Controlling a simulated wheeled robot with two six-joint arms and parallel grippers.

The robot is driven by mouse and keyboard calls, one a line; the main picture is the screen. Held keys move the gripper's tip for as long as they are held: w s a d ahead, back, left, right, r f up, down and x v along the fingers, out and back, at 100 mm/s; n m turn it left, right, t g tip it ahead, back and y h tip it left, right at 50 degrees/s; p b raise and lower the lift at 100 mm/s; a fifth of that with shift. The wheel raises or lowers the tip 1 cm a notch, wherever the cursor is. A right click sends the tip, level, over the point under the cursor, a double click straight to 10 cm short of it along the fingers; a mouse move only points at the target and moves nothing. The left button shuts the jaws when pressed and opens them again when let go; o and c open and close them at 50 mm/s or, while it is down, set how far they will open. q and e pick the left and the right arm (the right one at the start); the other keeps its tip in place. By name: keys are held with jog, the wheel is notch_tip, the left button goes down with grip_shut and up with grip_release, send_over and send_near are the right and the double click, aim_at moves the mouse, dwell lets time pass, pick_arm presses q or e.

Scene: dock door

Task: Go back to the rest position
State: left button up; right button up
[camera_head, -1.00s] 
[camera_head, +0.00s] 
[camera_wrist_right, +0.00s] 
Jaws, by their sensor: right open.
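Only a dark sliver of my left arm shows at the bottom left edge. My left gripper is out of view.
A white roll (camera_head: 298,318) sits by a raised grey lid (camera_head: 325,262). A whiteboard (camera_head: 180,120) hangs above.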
______
Aim: Copy each line in the data that holds the word "back".

Solution to this exercise:
The robot is driven by mouse and keyboard calls, one a line; the main picture is the screen. Held keys move the gripper's tip for as long as they are held: w s a d ahead, back, left, right, r f up, down and x v along the fingers, out and back, at 100 mm/s; n m turn it left, right, t g tip it ahead, back and y h tip it left, right at 50 degrees/s; p b raise and lower the lift at 100 mm/s; a fifth of that with shift. The wheel raises or lowers the tip 1 cm a notch, wherever the cursor is. A right click sends the tip, level, over the point under the cursor, a double click straight to 10 cm short of it along the fingers; a mouse move only points at the target and moves nothing. The left button shuts the jaws when pressed and opens them again when let go; o and c open and close them at 50 mm/s or, while it is down, set how far they will open. q and e pick the left and the right arm (the right one at the start); the other keeps its tip in place. By name: keys are held with jog, the wheel is notch_tip, the left button goes down with grip_shut and up with grip_release, send_over and send_near are the right and the double click, aim_at moves the mouse, dwell lets time pass, pick_arm presses q or e.
Task: Go back to the rest position

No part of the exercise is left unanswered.